__Task to carry out__. All of the data below should be written out exactly.

__Records for the task__.
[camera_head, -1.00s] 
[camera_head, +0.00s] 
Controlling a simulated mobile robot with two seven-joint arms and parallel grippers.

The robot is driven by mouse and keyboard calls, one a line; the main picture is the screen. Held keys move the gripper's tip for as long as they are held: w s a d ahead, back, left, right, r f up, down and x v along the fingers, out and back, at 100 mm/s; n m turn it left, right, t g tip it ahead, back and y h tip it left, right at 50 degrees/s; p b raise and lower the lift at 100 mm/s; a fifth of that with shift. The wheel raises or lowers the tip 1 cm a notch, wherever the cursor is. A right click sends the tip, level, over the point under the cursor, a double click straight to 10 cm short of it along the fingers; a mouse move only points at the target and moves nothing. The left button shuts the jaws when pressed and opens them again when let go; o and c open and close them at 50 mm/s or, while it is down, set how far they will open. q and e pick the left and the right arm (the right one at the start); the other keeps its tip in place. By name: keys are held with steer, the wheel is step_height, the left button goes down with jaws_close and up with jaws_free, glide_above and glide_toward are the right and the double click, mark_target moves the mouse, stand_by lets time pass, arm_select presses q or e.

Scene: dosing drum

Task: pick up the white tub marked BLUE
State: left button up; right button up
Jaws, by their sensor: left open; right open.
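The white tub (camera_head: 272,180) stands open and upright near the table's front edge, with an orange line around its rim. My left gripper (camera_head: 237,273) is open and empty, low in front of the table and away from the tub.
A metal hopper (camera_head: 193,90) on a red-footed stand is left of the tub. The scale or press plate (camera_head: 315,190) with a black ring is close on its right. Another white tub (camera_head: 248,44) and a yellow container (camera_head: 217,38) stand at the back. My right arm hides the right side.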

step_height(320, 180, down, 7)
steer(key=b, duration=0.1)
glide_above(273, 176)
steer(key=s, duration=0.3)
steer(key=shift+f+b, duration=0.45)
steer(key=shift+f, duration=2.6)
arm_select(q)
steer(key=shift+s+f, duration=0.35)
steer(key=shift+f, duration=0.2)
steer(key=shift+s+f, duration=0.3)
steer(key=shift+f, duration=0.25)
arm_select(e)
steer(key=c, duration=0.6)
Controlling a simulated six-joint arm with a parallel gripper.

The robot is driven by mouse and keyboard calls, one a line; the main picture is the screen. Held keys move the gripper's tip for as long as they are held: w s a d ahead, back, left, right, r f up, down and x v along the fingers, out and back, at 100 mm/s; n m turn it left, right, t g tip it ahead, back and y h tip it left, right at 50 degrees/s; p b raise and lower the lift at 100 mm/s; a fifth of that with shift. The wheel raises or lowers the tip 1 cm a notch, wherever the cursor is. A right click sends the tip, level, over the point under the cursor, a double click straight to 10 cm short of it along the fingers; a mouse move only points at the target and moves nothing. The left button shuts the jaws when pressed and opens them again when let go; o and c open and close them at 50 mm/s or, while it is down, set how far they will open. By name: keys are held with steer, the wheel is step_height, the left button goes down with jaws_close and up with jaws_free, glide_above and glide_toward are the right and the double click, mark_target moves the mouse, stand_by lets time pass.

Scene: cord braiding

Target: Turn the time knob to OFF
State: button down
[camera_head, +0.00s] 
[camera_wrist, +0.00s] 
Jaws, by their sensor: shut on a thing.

__Worked solution__.
[camera_head, -1.00s] 
[camera_head, +0.00s] 
Controlling a simulated mobile robot with two seven-joint arms and parallel grippers.

The robot is driven by mouse and keyboard calls, one a line; the main picture is the screen. Held keys move the gripper's tip for as long as they are held: w s a d ahead, back, left, right, r f up, down and x v along the fingers, out and back, at 100 mm/s; n m turn it left, right, t g tip it ahead, back and y h tip it left, right at 50 degrees/s; p b raise and lower the lift at 100 mm/s; a fifth of that with shift. The wheel raises or lowers the tip 1 cm a notch, wherever the cursor is. A right click sends the tip, level, over the point under the cursor, a double click straight to 10 cm short of it along the fingers; a mouse move only points at the target and moves nothing. The left button shuts the jaws when pressed and opens them again when let go; o and c open and close them at 50 mm/s or, while it is down, set how far they will open. q and e pick the left and the right arm (the right one at the start); the other keeps its tip in place. By name: keys are held with steer, the wheel is step_height, the left button goes down with jaws_close and up with jaws_free, glide_above and glide_toward are the right and the double click, mark_target moves the mouse, stand_by lets time pass, arm_select presses q or e.

Scene: dosing drum

Task: pick up the white tub marked BLUE
State: left button up; right button up
Jaws, by their sensor: left open; right open.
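The white tub (camera_head: 272,180) stands open and upright near the table's front edge, with an orange line around its rim. My left gripper (camera_head: 237,273) is open and empty, low in front of the table and away from the tub.
A metal hopper (camera_head: 193,90) on a red-footed stand is left of the tub. The scale or press plate (camera_head: 315,190) with a black ring is close on its right. Another white tub (camera_head: 248,44) and a yellow container (camera_head: 217,38) stand at the back. My right arm hides the right side.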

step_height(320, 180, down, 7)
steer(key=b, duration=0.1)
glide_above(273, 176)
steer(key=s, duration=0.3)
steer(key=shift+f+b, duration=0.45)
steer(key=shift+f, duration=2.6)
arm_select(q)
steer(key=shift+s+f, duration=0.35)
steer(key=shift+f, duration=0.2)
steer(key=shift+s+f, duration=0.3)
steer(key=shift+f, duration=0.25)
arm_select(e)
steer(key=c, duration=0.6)
Controlling a simulated six-joint arm with a parallel gripper.

The robot is driven by mouse and keyboard calls, one a line; the main picture is the screen. Held keys move the gripper's tip for as long as they are held: w s a d ahead, back, left, right, r f up, down and x v along the fingers, out and back, at 100 mm/s; n m turn it left, right, t g tip it ahead, back and y h tip it left, right at 50 degrees/s; p b raise and lower the lift at 100 mm/s; a fifth of that with shift. The wheel raises or lowers the tip 1 cm a notch, wherever the cursor is. A right click sends the tip, level, over the point under the cursor, a double click straight to 10 cm short of it along the fingers; a mouse move only points at the target and moves nothing. The left button shuts the jaws when pressed and opens them again when let go; o and c open and close them at 50 mm/s or, while it is down, set how far they will open. By name: keys are held with steer, the wheel is step_height, the left button goes down with jaws_close and up with jaws_free, glide_above and glide_toward are the right and the double click, mark_target moves the mouse, stand_by lets time pass.

Scene: cord braiding

Target: Turn the time knob to OFF
State: button down
[camera_head, +0.00s] 
[camera_wrist, +0.00s] 
Jaws, by their sensor: shut on a thing.

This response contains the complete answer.